### Supplied records:
------------------------------------
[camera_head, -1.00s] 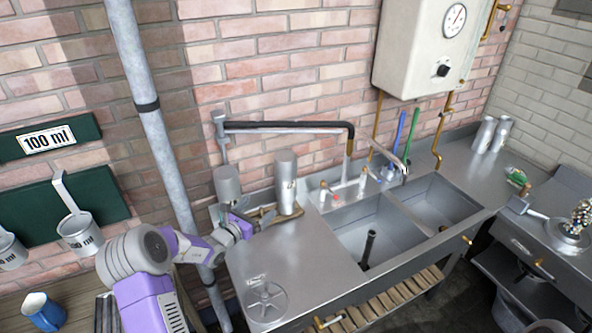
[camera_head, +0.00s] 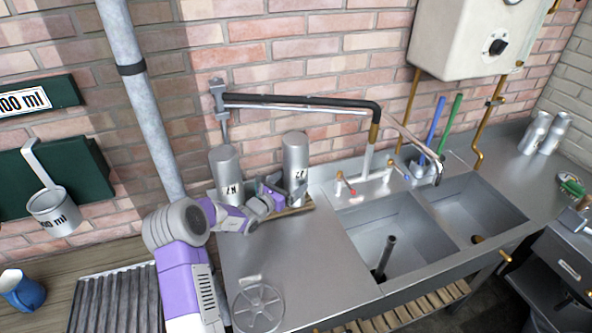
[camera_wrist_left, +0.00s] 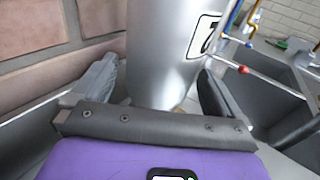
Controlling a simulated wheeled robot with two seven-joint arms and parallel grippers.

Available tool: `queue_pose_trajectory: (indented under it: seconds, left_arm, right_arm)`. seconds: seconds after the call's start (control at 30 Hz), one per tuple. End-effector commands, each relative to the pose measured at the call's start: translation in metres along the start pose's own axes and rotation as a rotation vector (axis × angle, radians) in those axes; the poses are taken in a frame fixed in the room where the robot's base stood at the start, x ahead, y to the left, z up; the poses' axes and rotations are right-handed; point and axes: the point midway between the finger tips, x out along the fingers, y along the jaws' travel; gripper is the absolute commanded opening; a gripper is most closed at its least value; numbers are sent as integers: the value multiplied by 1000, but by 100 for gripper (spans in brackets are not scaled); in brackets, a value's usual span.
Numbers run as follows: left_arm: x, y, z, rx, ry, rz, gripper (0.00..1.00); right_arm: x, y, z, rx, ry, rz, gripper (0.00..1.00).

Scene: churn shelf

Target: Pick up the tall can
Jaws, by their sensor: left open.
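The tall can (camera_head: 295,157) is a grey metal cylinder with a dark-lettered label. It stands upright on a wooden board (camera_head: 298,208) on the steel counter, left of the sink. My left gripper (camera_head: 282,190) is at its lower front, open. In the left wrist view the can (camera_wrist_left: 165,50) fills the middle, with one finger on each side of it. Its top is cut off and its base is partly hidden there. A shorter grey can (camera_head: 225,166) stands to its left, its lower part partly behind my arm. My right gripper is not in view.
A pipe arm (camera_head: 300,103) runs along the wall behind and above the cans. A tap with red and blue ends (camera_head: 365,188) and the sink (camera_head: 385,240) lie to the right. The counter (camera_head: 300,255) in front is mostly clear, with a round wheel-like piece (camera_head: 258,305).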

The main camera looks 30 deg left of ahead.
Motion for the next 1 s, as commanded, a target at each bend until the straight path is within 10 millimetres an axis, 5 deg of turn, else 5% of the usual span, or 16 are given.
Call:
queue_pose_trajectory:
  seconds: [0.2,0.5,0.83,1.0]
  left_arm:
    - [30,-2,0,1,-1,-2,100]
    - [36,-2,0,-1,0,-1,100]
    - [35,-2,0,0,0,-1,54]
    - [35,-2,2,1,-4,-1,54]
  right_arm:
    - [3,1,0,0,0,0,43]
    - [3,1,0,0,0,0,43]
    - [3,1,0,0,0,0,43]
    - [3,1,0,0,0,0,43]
------------------------------------
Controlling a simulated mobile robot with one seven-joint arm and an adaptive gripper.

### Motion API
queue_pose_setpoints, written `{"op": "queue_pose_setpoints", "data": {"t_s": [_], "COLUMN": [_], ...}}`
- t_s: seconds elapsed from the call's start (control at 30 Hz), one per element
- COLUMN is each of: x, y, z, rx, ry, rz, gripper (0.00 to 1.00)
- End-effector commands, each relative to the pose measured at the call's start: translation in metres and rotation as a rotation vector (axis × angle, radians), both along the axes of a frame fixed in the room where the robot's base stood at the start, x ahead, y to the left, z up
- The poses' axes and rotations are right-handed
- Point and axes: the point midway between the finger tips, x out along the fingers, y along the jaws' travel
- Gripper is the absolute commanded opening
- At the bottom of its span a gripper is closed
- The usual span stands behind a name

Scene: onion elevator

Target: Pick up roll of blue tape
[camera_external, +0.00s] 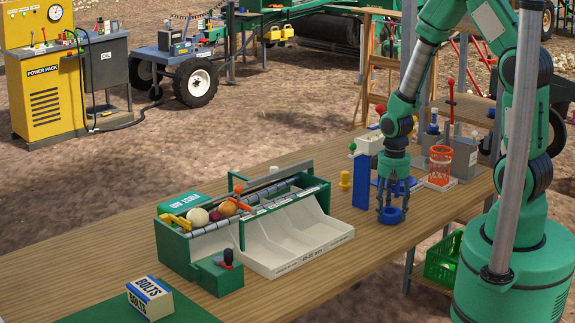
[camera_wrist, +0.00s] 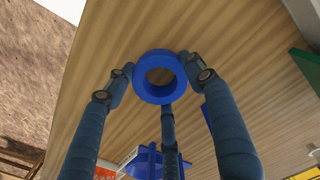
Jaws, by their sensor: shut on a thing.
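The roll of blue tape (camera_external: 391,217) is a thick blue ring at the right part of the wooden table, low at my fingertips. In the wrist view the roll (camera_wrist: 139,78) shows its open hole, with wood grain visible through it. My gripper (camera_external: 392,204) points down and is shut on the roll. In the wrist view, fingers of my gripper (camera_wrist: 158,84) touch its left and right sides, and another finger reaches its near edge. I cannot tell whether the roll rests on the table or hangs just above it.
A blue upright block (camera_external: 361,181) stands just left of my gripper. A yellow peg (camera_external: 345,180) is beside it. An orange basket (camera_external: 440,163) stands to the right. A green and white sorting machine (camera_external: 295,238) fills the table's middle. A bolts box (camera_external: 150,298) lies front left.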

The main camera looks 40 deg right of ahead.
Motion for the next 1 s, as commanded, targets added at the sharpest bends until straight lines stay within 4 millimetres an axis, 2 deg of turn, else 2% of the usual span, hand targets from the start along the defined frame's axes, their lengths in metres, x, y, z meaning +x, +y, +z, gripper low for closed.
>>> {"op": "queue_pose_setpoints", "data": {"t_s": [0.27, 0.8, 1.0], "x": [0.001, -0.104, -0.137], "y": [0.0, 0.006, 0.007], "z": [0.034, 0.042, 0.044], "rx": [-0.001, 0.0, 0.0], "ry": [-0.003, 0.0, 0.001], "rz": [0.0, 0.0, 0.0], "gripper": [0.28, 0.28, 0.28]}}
------------------------------------
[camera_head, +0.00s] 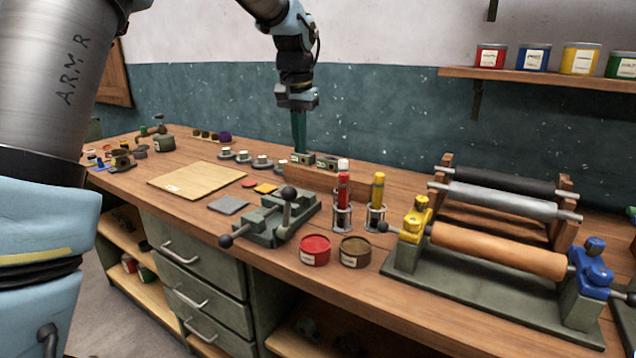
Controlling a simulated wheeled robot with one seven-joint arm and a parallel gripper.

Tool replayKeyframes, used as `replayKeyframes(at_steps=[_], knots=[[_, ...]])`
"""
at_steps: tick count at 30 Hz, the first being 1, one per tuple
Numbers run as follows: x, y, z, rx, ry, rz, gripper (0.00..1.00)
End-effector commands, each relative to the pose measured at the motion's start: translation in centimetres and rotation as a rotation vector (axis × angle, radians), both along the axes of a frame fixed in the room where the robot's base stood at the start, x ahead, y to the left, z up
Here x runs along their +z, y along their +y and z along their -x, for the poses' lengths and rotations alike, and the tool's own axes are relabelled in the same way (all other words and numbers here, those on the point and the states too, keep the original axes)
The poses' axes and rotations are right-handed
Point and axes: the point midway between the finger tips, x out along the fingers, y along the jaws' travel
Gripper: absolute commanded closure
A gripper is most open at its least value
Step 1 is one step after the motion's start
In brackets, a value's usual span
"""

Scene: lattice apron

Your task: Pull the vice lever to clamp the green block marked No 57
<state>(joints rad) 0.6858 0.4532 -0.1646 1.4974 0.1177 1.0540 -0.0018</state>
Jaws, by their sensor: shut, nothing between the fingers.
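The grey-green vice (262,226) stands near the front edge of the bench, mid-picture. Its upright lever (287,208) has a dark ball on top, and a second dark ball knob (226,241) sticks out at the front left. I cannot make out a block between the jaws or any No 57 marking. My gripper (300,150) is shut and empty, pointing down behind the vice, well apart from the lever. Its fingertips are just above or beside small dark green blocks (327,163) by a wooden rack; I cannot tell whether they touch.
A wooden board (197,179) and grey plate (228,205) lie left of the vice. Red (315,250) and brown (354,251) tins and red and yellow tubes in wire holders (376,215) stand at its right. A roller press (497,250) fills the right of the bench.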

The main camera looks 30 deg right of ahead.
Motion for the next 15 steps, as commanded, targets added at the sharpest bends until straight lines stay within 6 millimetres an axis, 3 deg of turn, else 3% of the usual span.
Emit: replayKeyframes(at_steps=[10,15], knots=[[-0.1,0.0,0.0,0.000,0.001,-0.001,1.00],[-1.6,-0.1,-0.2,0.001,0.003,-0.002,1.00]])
------------------------------------
### What the exercise asks:
Look above for the line with "[camera_head, -1.00s]" and the line with "Target: Pick up the tall can", then copy exactly the lines from the first through the second, both kept, with no pictures.

### Result:
[camera_head, -1.00s] 
[camera_head, +0.00s] 
[camera_wrist_left, +0.00s] 
Controlling a simulated wheeled robot with two seven-joint arms and parallel grippers.

Available tool: `queue_pose_trajectory: (indented under it: seconds, left_arm, right_arm)`. seconds: seconds after the call's start (control at 30 Hz), one per tuple. End-effector commands, each relative to the pose measured at the call's start: translation in metres along the start pose's own axes and rotation as a rotation vector (axis × angle, radians) in those axes; the poses are taken in a frame fixed in the room where the robot's base stood at the start, x ahead, y to the left, z up; the poses' axes and rotations are right-handed; point and axes: the point midway between the finger tips, x out along the fingers, y along the jaws' travel; gripper is the absolute commanded opening; a gripper is most closed at its least value; numbers are sent as integers: the value multiplied by 1000, but by 100 for gripper (spans in brackets are not scaled); in brackets, a value's usual span.
Numbers run as follows: left_arm: x, y, z, rx, ry, rz, gripper (0.00..1.00); right_arm: x, y, z, rx, ry, rz, gripper (0.00..1.00).

Scene: churn shelf

Target: Pick up the tall can

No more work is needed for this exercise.